### YOUR OBJECTIVE
Copy each line containing the word "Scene" from the records that follow, please.

### GIVEN DATA
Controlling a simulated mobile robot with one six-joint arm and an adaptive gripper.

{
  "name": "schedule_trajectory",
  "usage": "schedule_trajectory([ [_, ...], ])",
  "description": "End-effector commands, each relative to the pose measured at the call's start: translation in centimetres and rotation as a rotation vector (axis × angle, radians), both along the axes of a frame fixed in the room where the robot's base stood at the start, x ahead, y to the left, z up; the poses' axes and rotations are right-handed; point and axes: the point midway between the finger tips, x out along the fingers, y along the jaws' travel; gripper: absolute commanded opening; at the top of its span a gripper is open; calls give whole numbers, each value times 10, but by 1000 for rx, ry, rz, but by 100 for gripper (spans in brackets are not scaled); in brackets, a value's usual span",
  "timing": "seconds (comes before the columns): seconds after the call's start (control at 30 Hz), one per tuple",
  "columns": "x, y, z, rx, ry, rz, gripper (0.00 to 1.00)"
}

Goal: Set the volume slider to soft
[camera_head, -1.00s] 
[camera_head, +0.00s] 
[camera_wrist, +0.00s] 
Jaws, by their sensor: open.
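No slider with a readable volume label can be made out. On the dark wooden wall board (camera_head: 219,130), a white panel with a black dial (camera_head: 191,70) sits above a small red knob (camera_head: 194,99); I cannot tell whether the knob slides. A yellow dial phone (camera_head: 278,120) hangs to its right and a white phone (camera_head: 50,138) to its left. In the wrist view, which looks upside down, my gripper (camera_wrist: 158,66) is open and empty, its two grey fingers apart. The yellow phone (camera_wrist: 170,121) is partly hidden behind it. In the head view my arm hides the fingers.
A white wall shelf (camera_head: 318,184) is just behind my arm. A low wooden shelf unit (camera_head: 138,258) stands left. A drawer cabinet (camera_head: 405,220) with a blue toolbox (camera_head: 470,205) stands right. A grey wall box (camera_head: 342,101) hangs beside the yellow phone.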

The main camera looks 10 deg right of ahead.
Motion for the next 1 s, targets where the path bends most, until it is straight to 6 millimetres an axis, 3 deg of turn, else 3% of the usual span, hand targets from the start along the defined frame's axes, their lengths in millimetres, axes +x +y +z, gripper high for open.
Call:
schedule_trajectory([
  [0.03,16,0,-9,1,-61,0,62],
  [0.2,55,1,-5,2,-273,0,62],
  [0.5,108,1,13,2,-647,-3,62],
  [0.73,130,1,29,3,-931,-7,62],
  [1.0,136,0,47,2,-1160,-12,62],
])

==

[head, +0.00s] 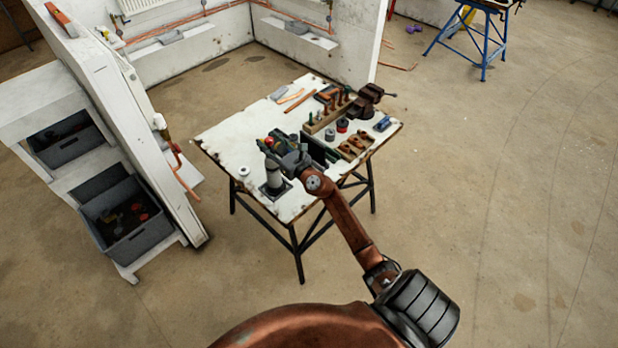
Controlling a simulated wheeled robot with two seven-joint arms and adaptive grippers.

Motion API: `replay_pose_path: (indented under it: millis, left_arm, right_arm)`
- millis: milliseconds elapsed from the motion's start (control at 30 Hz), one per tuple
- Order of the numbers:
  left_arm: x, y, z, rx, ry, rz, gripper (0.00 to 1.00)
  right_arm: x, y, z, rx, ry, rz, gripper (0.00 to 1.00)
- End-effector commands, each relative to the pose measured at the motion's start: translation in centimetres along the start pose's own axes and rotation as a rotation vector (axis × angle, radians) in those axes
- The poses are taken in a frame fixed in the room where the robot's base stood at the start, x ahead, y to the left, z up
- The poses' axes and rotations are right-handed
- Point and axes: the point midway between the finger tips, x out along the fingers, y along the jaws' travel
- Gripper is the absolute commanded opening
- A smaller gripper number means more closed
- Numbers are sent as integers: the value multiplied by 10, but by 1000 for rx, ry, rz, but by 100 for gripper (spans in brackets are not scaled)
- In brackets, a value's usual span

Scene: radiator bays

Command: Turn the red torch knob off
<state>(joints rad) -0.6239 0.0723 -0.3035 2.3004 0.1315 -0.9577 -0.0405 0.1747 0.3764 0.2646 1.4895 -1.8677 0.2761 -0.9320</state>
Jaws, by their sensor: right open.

==

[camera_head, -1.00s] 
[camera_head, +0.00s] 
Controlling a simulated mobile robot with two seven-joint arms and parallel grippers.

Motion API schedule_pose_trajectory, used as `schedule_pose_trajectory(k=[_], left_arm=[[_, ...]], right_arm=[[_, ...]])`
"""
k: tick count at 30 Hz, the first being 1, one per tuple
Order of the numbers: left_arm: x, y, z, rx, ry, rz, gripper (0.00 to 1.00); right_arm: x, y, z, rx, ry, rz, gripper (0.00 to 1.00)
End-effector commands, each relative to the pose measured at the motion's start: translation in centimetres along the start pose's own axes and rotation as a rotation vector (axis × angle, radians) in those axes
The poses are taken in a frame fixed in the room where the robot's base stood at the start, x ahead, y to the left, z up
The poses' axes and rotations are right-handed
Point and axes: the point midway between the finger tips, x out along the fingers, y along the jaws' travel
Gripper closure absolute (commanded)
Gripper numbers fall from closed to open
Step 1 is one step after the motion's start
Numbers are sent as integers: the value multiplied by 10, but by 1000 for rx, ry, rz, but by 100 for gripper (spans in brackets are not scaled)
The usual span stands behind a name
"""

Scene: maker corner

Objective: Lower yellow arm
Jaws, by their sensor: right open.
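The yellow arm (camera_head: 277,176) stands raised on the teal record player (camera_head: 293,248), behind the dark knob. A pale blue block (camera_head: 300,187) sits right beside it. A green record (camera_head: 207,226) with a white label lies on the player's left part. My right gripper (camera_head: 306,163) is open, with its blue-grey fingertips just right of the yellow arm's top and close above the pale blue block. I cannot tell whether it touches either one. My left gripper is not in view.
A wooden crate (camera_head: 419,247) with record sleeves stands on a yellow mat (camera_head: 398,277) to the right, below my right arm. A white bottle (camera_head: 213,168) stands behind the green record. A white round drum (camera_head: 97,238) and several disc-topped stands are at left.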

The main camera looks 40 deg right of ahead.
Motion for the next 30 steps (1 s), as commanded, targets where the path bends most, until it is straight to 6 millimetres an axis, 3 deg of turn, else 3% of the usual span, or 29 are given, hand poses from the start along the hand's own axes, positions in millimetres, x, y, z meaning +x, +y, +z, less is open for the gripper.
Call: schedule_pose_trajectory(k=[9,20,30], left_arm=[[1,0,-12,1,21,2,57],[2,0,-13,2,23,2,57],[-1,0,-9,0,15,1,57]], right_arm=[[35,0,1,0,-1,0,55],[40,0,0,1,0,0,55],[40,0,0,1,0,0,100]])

### RESPONSE
Scene: radiator bays
Scene: maker corner

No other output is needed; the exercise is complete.